- [What you will do]
Within the data that follows, how many lines carry the string "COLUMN"? Give the number alone.

-- begin Source material --

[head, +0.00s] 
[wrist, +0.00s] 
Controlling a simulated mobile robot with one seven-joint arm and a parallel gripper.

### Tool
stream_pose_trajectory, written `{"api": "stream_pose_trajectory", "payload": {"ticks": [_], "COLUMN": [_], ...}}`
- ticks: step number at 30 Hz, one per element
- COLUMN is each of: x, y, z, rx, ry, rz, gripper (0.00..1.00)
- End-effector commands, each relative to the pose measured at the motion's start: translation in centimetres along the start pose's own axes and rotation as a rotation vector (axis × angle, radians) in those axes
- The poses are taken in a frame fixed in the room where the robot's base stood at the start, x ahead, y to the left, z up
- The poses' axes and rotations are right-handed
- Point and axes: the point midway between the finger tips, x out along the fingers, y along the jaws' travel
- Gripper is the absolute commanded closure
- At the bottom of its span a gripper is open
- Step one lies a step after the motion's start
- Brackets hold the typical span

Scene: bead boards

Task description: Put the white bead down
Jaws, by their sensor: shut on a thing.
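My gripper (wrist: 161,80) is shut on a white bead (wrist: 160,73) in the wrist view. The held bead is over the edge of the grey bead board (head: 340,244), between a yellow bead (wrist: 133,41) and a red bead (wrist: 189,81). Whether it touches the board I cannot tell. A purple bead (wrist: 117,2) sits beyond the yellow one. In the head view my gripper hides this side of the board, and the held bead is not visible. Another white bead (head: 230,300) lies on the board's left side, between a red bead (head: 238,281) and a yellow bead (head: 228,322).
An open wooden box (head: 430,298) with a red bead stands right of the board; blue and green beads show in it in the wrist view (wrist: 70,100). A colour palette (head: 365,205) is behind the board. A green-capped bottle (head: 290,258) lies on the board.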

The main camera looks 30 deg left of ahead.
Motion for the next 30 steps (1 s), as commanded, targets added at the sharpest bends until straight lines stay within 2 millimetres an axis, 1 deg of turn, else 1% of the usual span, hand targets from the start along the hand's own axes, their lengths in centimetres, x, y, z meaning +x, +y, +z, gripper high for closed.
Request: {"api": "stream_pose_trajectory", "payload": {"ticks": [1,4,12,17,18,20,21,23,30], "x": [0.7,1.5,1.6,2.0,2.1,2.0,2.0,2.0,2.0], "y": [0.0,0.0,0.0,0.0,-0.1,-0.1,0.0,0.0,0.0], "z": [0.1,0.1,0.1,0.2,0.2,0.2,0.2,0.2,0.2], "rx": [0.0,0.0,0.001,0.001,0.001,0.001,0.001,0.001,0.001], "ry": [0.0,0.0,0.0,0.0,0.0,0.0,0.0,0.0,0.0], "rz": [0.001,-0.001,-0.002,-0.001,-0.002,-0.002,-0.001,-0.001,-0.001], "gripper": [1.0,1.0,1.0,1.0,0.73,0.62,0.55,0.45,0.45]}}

-- end Source material --

- [Final answer]
2